4. Check out the inside With the exception of vintage Coach who's inside is raw and unfinished, most leather bags will be as beautiful on the inside as they are on the outside. As with the seams and stitching, brands who spend the money to create a beautiful leather bag are not going to now skimp on the other components, inside the bag being a big one. Although most bags are lined, a good leather bag will have quality lining, a branded pocket or two and maybe some logo hardware. Most faux leather bags are unbranded on the inside and feature a tough cotton blend material with an inexpensive zipper closure on the internal pocket. It seems like a minute detail, but small details like that really reveal the type of purchase you're about to make. Remember, good quality bags are good quality inside AND out. 

5. Check out the hardware Rusted over and shotty hardware is a dead giveaway that the bag is not the best quality. There are times when I'll find a piece that looks and smells like it was buried UNDERNEATH the basement (no lie) LOL However, after a few scrubs with some paper towel, you can definitely tell that it used to be a beautiful bag. Those kind of purchases are gems to an avid thrifter such as myself. However, for the most part, if the buckles, zippers and other hardware have turned green and molded over, that's not the bag for you. Inspect all hardware and give them a good tugging at. Knock on the buckles, run the zipper a half dozen times and try bending the latches. If it doesn't stand up to your stress test, leave it at the store.

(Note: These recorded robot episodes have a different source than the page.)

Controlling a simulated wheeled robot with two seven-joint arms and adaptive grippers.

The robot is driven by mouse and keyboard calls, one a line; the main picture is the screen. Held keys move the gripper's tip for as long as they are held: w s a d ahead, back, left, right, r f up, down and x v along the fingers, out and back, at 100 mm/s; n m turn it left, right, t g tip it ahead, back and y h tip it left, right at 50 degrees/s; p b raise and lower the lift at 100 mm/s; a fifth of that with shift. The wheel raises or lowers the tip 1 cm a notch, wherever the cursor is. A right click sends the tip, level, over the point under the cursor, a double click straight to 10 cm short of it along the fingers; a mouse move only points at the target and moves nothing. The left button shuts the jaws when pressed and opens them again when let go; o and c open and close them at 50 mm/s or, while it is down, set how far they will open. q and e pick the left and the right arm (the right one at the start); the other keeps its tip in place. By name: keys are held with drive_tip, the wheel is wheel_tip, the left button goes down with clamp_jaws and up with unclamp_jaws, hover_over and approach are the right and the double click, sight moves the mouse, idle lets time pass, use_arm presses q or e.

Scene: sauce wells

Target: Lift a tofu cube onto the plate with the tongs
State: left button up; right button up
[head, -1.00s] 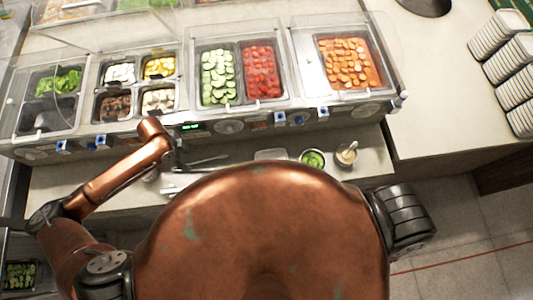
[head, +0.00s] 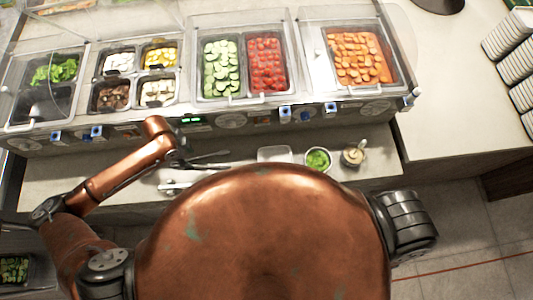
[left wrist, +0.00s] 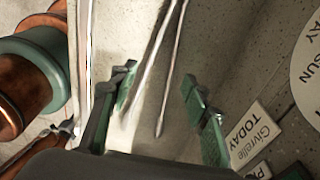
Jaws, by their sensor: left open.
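My left gripper (head: 180,158) is low over the front counter, beside long metal utensils. In the left wrist view its green-padded fingers (left wrist: 160,88) are apart, with the long thin metal arms of what look like the tongs (left wrist: 171,75) running between and beyond them. I cannot tell whether a finger touches them. In the head view a metal utensil, probably the tongs (head: 207,156), lies by the gripper. Pale pieces that may be tofu cubes (head: 158,91) fill a small well. A small pale rectangular dish, perhaps the plate (head: 274,154), is on the counter. My right gripper is not seen.
Wells of cucumber (head: 220,68), tomato (head: 267,65) and orange pieces (head: 358,60) stand behind the counter under clear guards. A bowl of green food (head: 318,159) and a small sauce cup (head: 353,155) sit right of the dish. Stacked white dishes (head: 508,38) are far right.

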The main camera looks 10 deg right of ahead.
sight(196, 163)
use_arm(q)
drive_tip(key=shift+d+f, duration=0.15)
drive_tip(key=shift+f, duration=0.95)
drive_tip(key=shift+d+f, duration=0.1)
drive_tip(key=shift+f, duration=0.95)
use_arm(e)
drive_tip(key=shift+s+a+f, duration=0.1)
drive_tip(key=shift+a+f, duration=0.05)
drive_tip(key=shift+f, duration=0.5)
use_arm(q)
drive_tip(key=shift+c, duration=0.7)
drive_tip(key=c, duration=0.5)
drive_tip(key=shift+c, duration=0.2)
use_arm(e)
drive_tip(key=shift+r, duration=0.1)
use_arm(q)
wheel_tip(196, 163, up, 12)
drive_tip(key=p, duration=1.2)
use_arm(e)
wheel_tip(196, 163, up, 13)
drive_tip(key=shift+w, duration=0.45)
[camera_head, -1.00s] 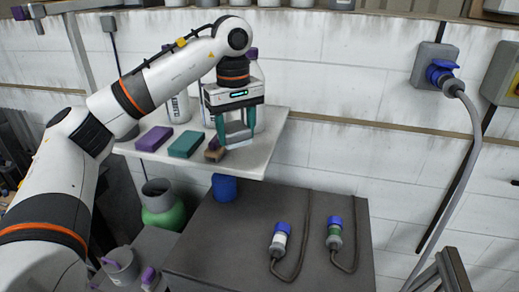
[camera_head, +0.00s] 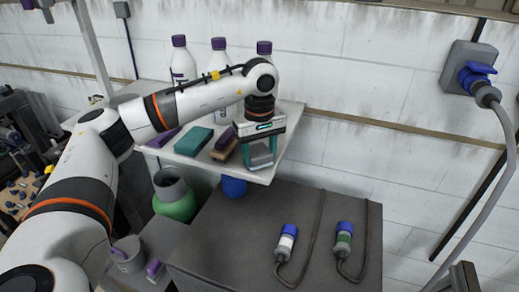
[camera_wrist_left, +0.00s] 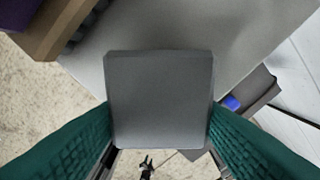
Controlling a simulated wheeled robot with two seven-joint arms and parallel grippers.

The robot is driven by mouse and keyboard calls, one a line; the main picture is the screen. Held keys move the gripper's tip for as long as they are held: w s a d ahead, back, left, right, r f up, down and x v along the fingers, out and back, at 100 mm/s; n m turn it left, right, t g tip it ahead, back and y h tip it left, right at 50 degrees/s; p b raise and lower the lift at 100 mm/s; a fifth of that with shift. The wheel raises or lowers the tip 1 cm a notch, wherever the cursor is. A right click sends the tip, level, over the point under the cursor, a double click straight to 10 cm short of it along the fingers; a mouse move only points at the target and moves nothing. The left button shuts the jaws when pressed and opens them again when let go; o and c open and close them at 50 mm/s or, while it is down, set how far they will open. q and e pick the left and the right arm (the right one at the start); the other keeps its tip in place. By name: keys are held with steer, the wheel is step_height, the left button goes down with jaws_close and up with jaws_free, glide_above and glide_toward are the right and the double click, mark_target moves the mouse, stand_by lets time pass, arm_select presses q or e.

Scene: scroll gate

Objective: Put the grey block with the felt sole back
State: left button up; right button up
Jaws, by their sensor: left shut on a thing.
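My left gripper (camera_head: 260,162) has teal fingers shut on the grey block (camera_head: 259,153). It holds the block near the right end of the pale shelf (camera_head: 180,155), just right of the wooden brush (camera_head: 224,147). In the left wrist view the block (camera_wrist_left: 160,100) sits squarely between the two fingers, its flat grey face towards the camera. The felt sole is hidden, and I cannot tell whether the block touches the shelf. My right gripper is not in view.
A teal block (camera_head: 194,140) and a purple block (camera_head: 163,137) lie left of the brush. Several purple-capped bottles (camera_head: 179,62) stand behind. Below are a green container (camera_head: 174,202), a blue cup (camera_head: 234,187) and a dark cabinet (camera_head: 235,235) bearing two blue-ended plugs (camera_head: 286,242).

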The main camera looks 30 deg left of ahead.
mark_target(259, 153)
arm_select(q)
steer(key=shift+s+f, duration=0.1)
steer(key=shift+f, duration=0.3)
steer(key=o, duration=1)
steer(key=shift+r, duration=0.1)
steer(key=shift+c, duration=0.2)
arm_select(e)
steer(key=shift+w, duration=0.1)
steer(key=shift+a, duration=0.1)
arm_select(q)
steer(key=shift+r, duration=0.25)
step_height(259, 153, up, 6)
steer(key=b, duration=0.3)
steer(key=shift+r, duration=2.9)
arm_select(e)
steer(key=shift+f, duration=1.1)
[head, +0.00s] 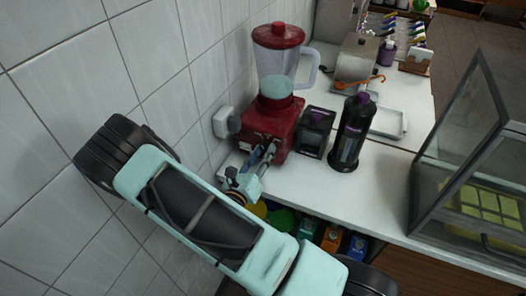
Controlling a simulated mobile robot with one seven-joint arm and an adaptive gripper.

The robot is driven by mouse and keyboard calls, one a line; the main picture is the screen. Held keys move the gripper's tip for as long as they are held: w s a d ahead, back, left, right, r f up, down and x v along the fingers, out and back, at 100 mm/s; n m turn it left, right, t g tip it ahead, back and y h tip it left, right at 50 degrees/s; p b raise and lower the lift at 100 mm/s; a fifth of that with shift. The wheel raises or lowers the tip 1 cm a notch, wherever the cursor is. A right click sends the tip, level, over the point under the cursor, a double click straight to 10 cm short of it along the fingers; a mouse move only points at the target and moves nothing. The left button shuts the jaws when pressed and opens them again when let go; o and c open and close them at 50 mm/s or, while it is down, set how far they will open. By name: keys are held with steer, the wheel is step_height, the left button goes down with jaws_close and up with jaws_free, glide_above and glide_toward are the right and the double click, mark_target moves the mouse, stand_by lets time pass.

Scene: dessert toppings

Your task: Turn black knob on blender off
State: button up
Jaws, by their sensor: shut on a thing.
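The blender (276,70) stands on the white counter against the tiled wall. It has a red lid, a clear jar with pale green contents and a red base (283,125). My gripper (268,152) is at the front face of the red base, with its fingertips against it. It is shut on something there, at the place of the black knob. The knob itself is hidden behind the fingers, so its turn position cannot be seen.
A small black box (316,132) and a dark bottle with a purple cap (352,132) stand right of the blender. A white wall socket (225,122) is at its left. A glass display case (480,165) stands at the right. The counter front (335,190) is clear.

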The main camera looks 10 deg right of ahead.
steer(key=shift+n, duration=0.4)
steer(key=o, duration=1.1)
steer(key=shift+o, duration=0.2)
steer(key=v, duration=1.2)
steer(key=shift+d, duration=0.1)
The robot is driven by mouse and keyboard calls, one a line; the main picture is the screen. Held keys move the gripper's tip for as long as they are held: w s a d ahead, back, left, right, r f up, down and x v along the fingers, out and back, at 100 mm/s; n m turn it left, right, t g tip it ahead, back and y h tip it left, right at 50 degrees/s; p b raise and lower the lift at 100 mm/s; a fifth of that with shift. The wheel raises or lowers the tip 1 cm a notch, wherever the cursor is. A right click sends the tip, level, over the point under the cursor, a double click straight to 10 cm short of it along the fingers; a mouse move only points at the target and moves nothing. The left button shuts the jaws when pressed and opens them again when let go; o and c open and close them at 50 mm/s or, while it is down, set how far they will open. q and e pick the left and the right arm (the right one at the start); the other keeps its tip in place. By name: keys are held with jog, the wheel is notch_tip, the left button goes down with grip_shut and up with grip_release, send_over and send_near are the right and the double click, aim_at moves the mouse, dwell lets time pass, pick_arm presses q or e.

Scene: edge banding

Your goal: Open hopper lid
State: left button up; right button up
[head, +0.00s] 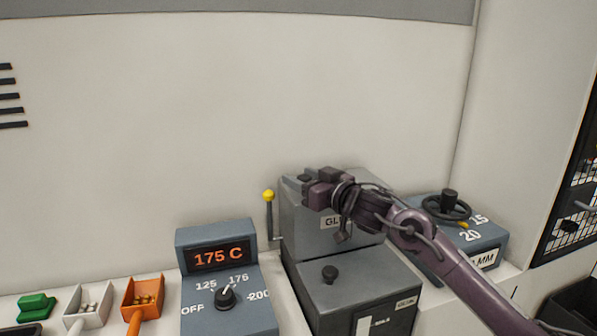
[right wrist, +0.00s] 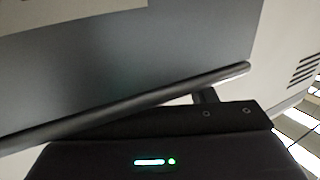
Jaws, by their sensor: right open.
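The grey glue hopper (head: 302,232) stands right of centre in the head view, its label partly covered by my right arm. Its lid (head: 350,173) shows only in part behind my wrist and looks closed, though I cannot be sure. My right gripper (head: 296,183) is open at the hopper's upper left edge; contact cannot be told. In the right wrist view, a dark rounded edge (right wrist: 150,97) of the hopper or lid crosses in front of a grey face (right wrist: 130,60), close to the gripper body. The fingertips are mostly hidden there. My left gripper is not in view.
A yellow-knobbed lever (head: 268,196) stands just left of the hopper. A temperature box (head: 205,235) reads 175 C. A handwheel box (head: 480,240) stands to the right. Small scoops with pellets (head: 145,296) line the lower left.

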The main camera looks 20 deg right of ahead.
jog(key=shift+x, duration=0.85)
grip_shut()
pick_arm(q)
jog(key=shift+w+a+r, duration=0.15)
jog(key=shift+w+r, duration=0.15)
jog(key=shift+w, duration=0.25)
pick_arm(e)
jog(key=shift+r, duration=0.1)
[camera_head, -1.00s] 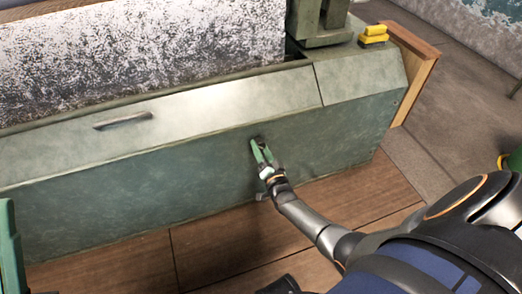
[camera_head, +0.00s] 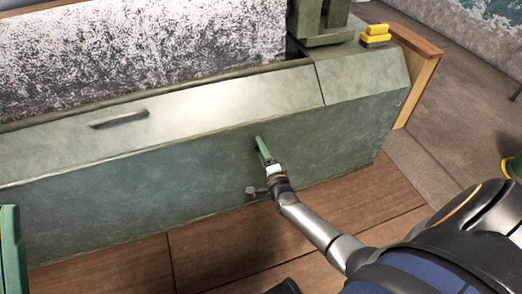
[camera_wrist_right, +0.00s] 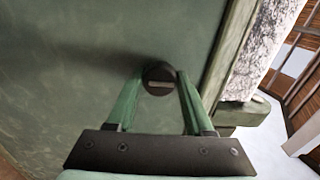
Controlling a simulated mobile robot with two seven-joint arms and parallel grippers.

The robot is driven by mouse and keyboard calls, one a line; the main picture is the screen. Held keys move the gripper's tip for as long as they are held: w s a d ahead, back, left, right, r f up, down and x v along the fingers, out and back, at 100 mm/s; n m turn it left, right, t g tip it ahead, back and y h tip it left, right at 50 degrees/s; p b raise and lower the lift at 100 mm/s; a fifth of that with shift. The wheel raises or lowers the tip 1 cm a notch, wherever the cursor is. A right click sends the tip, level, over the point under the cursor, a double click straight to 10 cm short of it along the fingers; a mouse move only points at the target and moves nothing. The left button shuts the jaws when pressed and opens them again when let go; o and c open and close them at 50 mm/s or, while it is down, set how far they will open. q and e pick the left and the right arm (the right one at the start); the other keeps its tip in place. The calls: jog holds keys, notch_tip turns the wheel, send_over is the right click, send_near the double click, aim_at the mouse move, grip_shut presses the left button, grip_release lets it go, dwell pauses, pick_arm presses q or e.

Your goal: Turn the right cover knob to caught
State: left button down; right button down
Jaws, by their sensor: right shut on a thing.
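The right cover knob (camera_wrist_right: 160,78) is a small dark round knob with a pale bar across its face, on the green front panel (camera_head: 130,185). In the wrist view it sits between the tips of my right gripper (camera_wrist_right: 158,84), whose two green fingers are shut on it from both sides. In the head view my right gripper (camera_head: 261,146) reaches the panel right of the middle, and the fingers mostly hide the knob. I cannot read the knob's setting. A green part of my left gripper (camera_head: 11,250) shows at the left edge; its fingertips cannot be made out.
A sloped pale green cover with a bar handle (camera_head: 118,119) lies above the panel, in front of a speckled white surface (camera_head: 150,50). Yellow blocks (camera_head: 376,34) sit at the top right by a wooden end board (camera_head: 417,75).

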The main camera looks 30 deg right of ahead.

6. Know your price points This may not be true for all thrift stores, but if you go to one that does their homework, they will price the leather and/or name brand bags a little higher than the faux leather bags. They'll also make sure to separate these bags out, keeping them behind the counter or in the display case. Still be cautious, however, because they will house newer bags, leather or faux, in these areas as well. Hold your higher price point bags to the same standards as the bags on the thrift floor to make sure that it is of good quality. If not, hand it right back over to the sales person and head over to the handbag section to continue your search.